# Data block
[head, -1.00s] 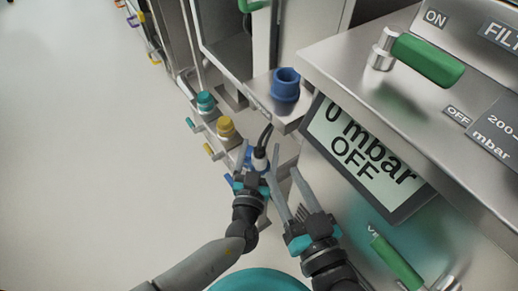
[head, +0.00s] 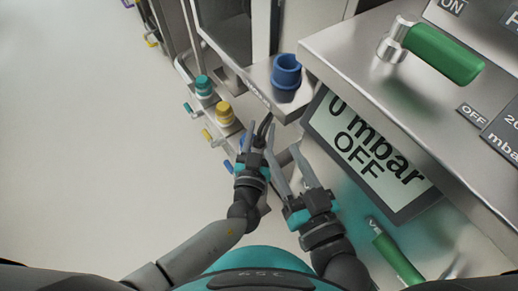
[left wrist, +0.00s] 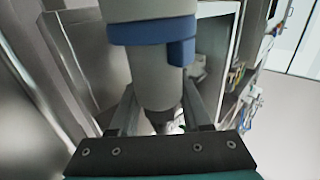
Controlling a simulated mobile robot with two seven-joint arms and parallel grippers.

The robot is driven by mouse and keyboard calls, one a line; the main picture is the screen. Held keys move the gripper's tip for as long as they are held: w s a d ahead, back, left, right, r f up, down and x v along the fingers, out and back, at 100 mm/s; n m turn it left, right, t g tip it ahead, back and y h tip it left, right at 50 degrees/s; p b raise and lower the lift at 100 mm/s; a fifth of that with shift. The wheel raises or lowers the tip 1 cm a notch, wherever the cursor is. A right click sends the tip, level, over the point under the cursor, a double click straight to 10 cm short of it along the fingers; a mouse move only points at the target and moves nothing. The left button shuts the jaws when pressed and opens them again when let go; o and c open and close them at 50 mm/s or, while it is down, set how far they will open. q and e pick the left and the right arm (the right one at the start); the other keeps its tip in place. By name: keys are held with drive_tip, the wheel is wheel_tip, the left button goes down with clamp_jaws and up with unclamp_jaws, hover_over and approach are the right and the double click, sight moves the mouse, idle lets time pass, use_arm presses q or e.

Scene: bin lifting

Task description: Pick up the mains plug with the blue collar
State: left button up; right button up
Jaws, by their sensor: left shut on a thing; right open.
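The mains plug is a pale grey cylinder (left wrist: 150,80) with a blue collar (left wrist: 150,31), large in the left wrist view. My left gripper (left wrist: 160,108) is shut on it, with a finger on each side. In the head view my left gripper (head: 257,139) stands left of centre, and a dark cable rises at its fingertips. The plug's body is mostly hidden there by the fingers. My right gripper (head: 282,156) is open and empty, close to the right of the left one.
A blue socket (head: 286,76) stands on a metal ledge above the grippers. Yellow (head: 225,113) and teal (head: 203,86) sockets line the lower ledge. A machine with a screen (head: 367,152) and a green handle (head: 440,53) fills the right. Bare floor lies left.

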# Problem to work on
Extract, exactly as they appear, the lines from the one containing "Jaws, by their" through the final line.

# Final result
Jaws, by their sensor: left shut on a thing; right open.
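The mains plug is a pale grey cylinder (left wrist: 150,80) with a blue collar (left wrist: 150,31), large in the left wrist view. My left gripper (left wrist: 160,108) is shut on it, with a finger on each side. In the head view my left gripper (head: 257,139) stands left of centre, and a dark cable rises at its fingertips. The plug's body is mostly hidden there by the fingers. My right gripper (head: 282,156) is open and empty, close to the right of the left one.
A blue socket (head: 286,76) stands on a metal ledge above the grippers. Yellow (head: 225,113) and teal (head: 203,86) sockets line the lower ledge. A machine with a screen (head: 367,152) and a green handle (head: 440,53) fills the right. Bare floor lies left.

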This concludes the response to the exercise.